1. Poll 1: Unmet Use Cases in Live Media Distribution: A poll was conducted asking, "Are there use cases in live media distribution not met by today's protocols?" Result: 55 participants answered "Yes," indicating strong agreement.
2. Poll 2: Unmet Use Cases in Live Media Ingress (Contribution): A poll was conducted asking, "Are there use cases in live media ingress (contribution) not met by today's protocols?" Result: 66 participants answered "Yes," indicating even stronger agreement.

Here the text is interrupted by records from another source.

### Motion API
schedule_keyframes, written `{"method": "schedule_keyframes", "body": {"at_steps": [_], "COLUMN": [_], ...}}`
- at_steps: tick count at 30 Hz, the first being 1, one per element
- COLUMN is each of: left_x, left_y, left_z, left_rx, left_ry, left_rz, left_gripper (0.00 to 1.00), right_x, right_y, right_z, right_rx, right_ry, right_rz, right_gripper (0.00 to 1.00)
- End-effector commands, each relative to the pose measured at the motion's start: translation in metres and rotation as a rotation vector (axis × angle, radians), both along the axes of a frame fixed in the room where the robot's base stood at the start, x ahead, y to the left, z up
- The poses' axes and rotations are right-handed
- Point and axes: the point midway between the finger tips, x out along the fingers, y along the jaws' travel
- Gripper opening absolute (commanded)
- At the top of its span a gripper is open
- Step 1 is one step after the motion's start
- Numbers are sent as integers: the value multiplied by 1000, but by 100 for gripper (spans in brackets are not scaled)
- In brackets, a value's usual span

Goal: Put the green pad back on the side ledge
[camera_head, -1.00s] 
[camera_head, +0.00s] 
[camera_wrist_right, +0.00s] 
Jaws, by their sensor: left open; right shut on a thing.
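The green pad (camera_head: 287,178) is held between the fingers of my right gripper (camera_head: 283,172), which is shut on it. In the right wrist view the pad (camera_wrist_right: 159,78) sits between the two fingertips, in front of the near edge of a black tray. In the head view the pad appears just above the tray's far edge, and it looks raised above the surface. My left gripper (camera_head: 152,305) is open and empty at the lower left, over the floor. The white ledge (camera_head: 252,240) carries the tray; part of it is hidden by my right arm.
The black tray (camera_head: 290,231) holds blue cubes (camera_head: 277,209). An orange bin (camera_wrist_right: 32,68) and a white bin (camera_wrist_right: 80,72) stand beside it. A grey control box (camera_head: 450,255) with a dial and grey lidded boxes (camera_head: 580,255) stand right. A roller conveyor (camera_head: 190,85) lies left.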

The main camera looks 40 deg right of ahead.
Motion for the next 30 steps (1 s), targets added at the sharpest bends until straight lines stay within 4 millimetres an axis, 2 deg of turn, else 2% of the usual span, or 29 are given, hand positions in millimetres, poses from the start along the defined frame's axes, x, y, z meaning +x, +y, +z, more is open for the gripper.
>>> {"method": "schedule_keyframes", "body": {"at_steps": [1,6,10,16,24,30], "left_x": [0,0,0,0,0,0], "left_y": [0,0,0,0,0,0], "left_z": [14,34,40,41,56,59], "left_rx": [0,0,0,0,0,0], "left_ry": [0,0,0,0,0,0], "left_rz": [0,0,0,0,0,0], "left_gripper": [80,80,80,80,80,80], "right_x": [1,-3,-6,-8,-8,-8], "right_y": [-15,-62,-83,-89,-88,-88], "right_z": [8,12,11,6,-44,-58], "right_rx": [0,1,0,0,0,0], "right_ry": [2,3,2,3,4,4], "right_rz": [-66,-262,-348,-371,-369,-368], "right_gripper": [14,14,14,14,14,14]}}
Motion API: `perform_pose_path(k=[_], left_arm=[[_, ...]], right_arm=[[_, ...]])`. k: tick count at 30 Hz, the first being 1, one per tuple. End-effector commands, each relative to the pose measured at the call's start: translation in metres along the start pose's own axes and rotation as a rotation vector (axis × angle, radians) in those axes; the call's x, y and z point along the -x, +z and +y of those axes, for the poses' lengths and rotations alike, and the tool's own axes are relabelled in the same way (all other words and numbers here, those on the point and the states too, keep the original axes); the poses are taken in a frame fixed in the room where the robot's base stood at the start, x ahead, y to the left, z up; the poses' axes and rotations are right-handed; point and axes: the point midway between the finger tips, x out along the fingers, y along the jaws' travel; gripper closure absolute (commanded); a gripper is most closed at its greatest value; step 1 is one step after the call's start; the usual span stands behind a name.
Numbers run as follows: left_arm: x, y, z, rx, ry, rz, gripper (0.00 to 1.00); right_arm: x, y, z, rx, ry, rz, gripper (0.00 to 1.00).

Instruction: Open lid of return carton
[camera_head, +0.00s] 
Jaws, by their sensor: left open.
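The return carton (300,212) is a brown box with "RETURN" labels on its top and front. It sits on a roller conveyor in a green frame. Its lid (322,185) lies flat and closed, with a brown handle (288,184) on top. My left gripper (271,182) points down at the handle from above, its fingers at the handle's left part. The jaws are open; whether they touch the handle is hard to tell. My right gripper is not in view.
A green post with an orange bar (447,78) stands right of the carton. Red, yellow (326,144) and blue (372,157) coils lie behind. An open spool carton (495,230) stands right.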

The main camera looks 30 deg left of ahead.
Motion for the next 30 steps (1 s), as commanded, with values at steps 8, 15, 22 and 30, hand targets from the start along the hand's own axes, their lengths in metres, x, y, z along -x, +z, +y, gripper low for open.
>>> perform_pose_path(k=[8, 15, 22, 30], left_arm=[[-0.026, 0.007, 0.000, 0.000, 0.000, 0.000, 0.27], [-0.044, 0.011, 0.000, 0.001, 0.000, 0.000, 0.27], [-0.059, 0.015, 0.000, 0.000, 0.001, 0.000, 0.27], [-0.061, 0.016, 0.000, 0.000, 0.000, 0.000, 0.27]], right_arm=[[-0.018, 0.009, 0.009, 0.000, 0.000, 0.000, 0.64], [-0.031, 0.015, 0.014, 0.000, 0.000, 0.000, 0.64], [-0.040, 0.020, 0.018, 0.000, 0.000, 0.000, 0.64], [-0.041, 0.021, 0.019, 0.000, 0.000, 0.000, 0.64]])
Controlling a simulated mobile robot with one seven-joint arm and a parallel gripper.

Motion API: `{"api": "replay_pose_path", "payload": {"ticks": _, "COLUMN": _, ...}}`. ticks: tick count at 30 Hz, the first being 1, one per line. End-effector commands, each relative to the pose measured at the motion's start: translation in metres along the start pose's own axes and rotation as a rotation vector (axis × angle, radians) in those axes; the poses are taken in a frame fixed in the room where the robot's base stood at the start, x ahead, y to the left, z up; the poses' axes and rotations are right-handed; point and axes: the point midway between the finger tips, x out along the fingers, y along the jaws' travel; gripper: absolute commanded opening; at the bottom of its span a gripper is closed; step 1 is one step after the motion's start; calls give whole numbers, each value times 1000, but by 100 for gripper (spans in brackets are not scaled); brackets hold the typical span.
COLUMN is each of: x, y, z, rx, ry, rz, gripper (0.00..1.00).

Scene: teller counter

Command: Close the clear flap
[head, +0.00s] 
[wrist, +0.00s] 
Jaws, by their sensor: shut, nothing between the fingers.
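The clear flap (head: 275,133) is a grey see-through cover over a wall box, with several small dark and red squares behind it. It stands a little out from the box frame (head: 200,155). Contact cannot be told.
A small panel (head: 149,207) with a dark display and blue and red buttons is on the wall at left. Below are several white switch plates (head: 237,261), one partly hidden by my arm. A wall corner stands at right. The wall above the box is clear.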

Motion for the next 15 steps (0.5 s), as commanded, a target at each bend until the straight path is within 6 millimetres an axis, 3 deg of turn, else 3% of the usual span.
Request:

3. Poll 3: Joint Work for Use Cases: A poll was conducted asking, "Should work on these two sets of use cases (distribution and ingest/contribution) be done together?" Result: 50 participants answered "Yes," 8 answered "No" (out of 58 responses), indicating a strong preference for addressing both together.

Next Steps

1. Proponents of the moq BoF will scope the potential work based on the discussion and poll results.
2. Further discussion on the proposed scope and potential charter elements will take place on the moq mailing list.
3. The goal is to work towards drafting a charter for a potential IETF working group to address media delivery challenges over QUIC.